Directions: Only the lines from the one containing "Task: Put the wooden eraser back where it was" through the one containing "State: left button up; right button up" are wanted. Give them again exactly, both ends included.

Given records:
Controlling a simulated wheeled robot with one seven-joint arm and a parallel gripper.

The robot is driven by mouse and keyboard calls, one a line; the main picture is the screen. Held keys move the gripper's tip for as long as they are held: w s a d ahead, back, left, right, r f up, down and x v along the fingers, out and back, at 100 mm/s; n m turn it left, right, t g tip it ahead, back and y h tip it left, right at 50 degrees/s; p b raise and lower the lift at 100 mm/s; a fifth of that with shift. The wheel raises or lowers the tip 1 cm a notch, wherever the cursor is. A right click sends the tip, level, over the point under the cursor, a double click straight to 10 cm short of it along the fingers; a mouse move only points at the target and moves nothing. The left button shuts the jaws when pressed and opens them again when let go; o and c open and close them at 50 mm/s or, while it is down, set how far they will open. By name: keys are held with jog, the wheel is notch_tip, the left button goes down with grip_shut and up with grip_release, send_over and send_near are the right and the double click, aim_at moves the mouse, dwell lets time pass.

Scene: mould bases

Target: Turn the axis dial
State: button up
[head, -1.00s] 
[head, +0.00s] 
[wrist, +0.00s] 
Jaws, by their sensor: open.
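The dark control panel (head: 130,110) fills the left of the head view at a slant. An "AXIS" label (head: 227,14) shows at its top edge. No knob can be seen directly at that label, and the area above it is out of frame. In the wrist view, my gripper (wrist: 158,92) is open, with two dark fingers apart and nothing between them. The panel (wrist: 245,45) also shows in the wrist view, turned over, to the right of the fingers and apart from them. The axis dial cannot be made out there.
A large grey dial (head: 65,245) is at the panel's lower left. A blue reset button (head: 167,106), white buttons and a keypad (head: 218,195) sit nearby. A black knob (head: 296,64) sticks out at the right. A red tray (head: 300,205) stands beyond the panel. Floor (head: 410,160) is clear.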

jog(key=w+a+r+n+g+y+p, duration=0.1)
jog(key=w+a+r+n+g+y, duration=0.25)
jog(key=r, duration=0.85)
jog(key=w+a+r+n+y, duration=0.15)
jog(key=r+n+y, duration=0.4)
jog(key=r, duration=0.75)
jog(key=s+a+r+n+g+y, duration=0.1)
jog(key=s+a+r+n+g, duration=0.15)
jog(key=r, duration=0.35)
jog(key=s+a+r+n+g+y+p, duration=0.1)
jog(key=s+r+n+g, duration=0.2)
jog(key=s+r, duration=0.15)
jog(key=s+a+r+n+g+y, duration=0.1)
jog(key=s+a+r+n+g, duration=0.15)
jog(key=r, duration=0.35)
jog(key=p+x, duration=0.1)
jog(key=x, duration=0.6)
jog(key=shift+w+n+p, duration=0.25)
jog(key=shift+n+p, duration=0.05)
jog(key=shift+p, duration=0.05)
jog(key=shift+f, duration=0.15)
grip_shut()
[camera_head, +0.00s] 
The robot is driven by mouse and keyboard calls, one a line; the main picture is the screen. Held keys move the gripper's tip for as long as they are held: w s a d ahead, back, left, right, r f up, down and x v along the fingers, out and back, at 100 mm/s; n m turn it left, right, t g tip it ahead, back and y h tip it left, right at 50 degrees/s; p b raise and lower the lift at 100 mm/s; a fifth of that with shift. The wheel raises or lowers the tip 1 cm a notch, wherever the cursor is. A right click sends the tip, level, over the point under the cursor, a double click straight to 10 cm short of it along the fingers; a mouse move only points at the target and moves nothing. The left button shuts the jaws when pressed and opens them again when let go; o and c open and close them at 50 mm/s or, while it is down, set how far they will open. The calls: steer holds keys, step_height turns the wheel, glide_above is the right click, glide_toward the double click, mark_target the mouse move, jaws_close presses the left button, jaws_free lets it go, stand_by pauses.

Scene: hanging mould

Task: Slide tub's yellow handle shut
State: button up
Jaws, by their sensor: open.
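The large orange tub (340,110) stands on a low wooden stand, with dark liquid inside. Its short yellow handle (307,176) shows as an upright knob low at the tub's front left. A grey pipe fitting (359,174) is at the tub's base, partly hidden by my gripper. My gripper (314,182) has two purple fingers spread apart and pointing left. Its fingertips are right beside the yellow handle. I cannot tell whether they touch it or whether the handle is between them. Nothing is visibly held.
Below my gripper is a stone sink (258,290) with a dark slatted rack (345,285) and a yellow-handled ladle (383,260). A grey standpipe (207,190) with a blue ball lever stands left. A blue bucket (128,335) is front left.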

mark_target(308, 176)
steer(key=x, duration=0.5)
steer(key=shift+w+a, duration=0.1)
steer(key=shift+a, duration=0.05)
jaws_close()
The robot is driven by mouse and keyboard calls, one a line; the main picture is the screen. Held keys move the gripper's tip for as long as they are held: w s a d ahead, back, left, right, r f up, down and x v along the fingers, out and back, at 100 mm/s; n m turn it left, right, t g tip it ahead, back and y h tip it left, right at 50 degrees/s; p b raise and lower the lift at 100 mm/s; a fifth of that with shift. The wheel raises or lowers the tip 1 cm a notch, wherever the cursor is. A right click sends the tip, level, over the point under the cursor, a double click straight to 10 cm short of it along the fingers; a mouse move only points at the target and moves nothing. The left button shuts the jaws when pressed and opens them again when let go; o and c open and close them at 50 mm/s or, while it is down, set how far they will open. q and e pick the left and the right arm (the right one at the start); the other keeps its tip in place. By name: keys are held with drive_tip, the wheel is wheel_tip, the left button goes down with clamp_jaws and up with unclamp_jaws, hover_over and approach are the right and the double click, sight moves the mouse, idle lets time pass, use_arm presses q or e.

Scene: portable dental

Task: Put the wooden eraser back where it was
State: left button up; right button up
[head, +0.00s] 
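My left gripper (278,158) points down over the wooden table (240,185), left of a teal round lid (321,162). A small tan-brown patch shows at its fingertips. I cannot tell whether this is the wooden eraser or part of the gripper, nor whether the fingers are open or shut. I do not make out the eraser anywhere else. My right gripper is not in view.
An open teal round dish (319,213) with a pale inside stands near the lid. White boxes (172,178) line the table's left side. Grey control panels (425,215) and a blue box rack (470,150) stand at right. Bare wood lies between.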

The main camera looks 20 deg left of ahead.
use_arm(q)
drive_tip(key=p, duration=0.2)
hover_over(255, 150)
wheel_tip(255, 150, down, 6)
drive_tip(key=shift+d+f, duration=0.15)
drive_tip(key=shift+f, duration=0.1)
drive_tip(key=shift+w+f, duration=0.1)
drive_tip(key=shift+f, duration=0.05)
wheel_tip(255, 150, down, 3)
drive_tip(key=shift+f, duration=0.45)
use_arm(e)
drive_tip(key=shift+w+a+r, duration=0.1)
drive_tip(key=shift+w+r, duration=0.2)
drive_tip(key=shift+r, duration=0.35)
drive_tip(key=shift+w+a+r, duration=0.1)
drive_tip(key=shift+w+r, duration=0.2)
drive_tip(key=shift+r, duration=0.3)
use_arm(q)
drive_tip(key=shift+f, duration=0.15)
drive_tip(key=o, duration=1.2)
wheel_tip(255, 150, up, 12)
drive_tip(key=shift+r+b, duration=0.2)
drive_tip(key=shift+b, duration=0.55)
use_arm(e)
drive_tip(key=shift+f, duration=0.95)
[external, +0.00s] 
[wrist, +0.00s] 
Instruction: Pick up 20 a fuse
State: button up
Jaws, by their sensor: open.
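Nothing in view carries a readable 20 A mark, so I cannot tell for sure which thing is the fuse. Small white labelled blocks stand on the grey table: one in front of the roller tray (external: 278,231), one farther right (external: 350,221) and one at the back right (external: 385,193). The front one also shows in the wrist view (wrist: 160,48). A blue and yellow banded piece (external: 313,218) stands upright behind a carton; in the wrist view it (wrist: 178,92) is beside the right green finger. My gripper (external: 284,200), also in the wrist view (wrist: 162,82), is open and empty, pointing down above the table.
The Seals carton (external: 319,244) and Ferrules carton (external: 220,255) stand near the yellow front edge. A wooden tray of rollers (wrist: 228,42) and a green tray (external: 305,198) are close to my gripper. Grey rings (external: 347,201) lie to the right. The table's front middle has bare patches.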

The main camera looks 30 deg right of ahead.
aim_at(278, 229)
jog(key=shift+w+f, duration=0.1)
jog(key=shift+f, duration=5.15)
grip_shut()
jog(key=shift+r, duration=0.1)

Solution for this exercise:
Task: Put the wooden eraser back where it was
State: left button up; right button up

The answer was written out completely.